### Dataset excerpt
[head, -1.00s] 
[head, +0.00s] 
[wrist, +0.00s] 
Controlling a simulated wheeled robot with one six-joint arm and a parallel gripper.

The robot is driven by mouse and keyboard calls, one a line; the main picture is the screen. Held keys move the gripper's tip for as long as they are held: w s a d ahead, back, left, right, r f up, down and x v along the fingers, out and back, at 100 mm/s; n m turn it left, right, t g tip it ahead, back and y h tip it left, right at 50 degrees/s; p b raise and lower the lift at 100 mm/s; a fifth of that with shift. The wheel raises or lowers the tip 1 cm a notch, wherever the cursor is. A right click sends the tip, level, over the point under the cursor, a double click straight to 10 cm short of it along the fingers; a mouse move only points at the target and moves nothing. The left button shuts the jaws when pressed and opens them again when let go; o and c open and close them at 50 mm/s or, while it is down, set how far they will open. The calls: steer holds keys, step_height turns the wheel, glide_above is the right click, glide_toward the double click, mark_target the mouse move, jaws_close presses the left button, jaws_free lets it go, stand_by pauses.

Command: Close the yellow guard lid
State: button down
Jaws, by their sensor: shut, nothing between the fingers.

### Given problem
All of the material above needs to be copied exactly.

### Correct answer
[head, -1.00s] 
[head, +0.00s] 
[wrist, +0.00s] 
Controlling a simulated wheeled robot with one six-joint arm and a parallel gripper.

The robot is driven by mouse and keyboard calls, one a line; the main picture is the screen. Held keys move the gripper's tip for as long as they are held: w s a d ahead, back, left, right, r f up, down and x v along the fingers, out and back, at 100 mm/s; n m turn it left, right, t g tip it ahead, back and y h tip it left, right at 50 degrees/s; p b raise and lower the lift at 100 mm/s; a fifth of that with shift. The wheel raises or lowers the tip 1 cm a notch, wherever the cursor is. A right click sends the tip, level, over the point under the cursor, a double click straight to 10 cm short of it along the fingers; a mouse move only points at the target and moves nothing. The left button shuts the jaws when pressed and opens them again when let go; o and c open and close them at 50 mm/s or, while it is down, set how far they will open. The calls: steer holds keys, step_height turns the wheel, glide_above is the right click, glide_toward the double click, mark_target the mouse move, jaws_close presses the left button, jaws_free lets it go, stand_by pauses.

Command: Close the yellow guard lid
State: button down
Jaws, by their sensor: shut, nothing between the fingers.

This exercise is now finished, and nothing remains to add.